And now to estimate $\nabla_{\phi} J(\phi)$

sample $\epsilon_1, \dots, \epsilon_M$ from $N(0,1)$ (even a single sample works well)
- $\epsilon$ treated as a constant when computing gradient

$\nabla_\phi J(\phi) \approx \frac{1}{M} \sum_j \nabla_\phi r(x_i, \mu_\phi(x_i) + \epsilon_j \sigma_\phi(x_i))$

This is useful because now we are using the derivative of the $r$ function

Another Perspective of $L_i$

\begin{split} L_i &= \mathbb{E}_{z \sim q_\phi(z|x_i)}[\log p_\theta(x_i|z) + \log p(z)] + H(q_\phi(z|x_i)) \\ &=\mathbb{E}_{z \sim q_\phi(z|x_i)}[\log p_\theta(x_i|z)] + \underbrace{\mathbb{E}_{z \sim q_\phi(z|x_i)}[\log p(z)] + H(q_\phi(z|x_i))}_{-D_{KL}(q_\phi(z|x_i)||p(z))} \\ &= \mathbb{E}_{z \sim q_\phi(z|x_i)}[\log p_\theta(x_i|z)]-D_{KL}(q_\phi(z|x_i)||p(z)) \\ &=\mathbb{E}_{\epsilon \sim N(0,1)}[\log p_\theta(x_i|\mu_\phi(x_i) + \epsilon \sigma_\phi(x_i))]-D_{KL}(q_\phi(z|x_i)||p(z)) \\ &\approx \log p_\theta(x_i | \mu_\phi(x_i) + \epsilon \sigma_\phi (x_i))-D_{KL}(q_\phi(z|x_i)||p(z)) \\ \end{split}

Reparameterization trick vs.
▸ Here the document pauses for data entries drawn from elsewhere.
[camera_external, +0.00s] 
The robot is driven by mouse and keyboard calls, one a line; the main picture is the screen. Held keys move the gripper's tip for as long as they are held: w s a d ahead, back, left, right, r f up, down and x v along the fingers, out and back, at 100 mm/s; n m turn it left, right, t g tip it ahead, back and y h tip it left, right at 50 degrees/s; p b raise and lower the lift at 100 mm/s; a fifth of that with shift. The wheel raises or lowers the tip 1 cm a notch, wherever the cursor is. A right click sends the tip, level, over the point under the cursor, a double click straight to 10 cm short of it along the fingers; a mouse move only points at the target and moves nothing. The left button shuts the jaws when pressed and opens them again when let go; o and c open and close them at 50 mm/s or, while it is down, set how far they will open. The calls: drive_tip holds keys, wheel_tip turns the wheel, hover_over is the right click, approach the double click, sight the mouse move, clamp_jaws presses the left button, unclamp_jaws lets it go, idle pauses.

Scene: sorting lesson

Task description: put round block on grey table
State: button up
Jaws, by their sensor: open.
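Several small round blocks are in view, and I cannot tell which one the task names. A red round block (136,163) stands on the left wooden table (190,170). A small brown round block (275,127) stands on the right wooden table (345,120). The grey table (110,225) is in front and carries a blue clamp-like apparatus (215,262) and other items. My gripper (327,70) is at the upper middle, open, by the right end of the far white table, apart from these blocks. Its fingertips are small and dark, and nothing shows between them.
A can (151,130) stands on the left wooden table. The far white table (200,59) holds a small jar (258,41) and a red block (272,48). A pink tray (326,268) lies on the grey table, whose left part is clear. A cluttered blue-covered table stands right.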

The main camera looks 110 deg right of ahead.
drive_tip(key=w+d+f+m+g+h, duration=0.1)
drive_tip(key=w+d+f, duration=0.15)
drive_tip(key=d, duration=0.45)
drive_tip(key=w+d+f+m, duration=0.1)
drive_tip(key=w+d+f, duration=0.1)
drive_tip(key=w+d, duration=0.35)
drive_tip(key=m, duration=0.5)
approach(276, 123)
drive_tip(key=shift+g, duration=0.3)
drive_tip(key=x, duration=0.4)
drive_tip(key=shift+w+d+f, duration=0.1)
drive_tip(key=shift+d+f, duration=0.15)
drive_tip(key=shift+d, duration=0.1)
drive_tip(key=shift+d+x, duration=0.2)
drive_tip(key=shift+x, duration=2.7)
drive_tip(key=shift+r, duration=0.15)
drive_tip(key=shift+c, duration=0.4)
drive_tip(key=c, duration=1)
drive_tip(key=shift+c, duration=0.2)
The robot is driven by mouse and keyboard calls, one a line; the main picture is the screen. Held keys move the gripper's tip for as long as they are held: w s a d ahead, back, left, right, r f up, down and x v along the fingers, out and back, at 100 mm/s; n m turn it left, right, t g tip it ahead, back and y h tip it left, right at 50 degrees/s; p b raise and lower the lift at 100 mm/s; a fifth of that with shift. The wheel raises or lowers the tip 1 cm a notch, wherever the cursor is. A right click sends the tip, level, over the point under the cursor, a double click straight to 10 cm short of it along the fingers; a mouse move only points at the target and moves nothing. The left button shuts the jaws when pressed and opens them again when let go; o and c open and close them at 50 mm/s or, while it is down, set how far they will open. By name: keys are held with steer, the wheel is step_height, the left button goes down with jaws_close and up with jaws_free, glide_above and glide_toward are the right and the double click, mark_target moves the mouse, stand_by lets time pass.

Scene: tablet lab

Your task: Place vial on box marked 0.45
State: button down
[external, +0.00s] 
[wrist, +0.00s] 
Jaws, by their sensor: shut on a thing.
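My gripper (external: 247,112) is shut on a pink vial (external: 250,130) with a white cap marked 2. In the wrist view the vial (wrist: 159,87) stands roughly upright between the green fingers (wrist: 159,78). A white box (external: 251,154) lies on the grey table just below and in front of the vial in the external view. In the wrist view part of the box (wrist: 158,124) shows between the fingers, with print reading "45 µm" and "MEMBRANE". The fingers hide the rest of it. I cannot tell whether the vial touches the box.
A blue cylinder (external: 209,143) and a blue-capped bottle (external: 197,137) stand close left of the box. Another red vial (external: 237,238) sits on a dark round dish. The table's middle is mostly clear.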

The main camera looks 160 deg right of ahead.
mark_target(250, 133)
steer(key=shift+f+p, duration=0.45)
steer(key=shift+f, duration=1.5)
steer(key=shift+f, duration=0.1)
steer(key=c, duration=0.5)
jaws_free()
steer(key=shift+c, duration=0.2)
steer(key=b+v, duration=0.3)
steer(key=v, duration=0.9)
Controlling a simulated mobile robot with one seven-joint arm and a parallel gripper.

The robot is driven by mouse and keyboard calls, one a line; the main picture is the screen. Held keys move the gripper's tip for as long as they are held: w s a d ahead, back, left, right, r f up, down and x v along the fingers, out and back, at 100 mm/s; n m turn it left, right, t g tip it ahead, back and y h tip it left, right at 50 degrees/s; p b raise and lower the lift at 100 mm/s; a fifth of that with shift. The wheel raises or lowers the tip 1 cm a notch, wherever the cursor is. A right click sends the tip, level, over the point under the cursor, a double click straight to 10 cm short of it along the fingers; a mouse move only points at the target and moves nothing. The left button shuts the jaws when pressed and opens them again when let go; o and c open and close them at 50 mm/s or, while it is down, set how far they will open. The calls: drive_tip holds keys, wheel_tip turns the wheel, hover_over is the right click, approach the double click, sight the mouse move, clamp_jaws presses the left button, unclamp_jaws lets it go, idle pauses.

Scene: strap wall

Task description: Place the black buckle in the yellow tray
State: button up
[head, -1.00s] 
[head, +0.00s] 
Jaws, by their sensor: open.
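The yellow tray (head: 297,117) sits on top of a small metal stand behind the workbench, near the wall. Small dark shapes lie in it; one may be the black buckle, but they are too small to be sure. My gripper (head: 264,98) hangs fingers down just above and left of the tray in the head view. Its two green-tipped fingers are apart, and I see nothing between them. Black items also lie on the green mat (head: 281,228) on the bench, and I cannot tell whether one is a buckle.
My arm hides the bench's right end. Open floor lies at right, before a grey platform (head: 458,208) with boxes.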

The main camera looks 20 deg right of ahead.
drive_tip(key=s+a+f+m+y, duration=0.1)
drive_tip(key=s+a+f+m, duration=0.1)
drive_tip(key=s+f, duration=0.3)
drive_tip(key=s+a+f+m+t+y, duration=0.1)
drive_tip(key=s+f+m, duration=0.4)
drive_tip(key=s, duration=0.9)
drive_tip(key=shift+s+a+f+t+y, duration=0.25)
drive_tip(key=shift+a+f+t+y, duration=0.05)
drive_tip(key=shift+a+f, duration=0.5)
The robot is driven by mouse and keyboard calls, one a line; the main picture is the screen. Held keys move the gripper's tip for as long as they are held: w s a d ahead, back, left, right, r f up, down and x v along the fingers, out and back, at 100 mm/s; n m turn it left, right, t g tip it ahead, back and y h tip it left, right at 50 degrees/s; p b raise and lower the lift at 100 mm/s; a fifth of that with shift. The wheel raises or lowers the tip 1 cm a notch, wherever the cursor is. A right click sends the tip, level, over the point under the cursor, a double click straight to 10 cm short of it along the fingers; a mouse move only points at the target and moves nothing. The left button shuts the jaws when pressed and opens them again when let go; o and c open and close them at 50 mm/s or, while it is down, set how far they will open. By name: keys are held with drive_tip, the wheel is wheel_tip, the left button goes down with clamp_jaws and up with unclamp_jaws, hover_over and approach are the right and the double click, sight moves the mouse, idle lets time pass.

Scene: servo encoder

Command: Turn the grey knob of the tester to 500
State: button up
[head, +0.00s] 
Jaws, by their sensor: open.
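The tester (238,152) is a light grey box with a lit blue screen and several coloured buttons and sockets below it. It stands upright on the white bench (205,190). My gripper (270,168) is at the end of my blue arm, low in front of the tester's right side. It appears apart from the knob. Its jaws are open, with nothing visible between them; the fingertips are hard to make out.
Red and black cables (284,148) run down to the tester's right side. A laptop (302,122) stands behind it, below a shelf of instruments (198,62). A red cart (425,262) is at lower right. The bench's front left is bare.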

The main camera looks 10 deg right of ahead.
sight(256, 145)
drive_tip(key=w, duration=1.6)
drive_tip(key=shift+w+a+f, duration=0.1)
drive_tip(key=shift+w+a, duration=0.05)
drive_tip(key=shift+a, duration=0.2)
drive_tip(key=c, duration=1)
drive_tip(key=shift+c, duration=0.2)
Policy Gradient

Policy Gradient
- Can handle both discrete and continuous latent variables
- High variance, requires multiple samples & small learning rates

Reparameterization Trick
- Only continuous latent variables
- Simple to implement & Low variance

Example Models

VAE Variational Autoencoder

\max_{\theta, \phi} \frac{1}{N} \sum_i \log p_\theta(x_i|\mu_\phi(x_i) + \epsilon \sigma_\phi(x_i)) - D_{KL}(q_\phi(z|x_i)||p(z))

Conditional Models

Generates $y$ given $x, z$

L_i = \mathbb{E}_{z \sim q_\phi(z|x_i, y_i)}[\log p_\theta(y_i|x_i,z) + \log p(z|x_i)]+H(q_\phi(z|x_i,y_i))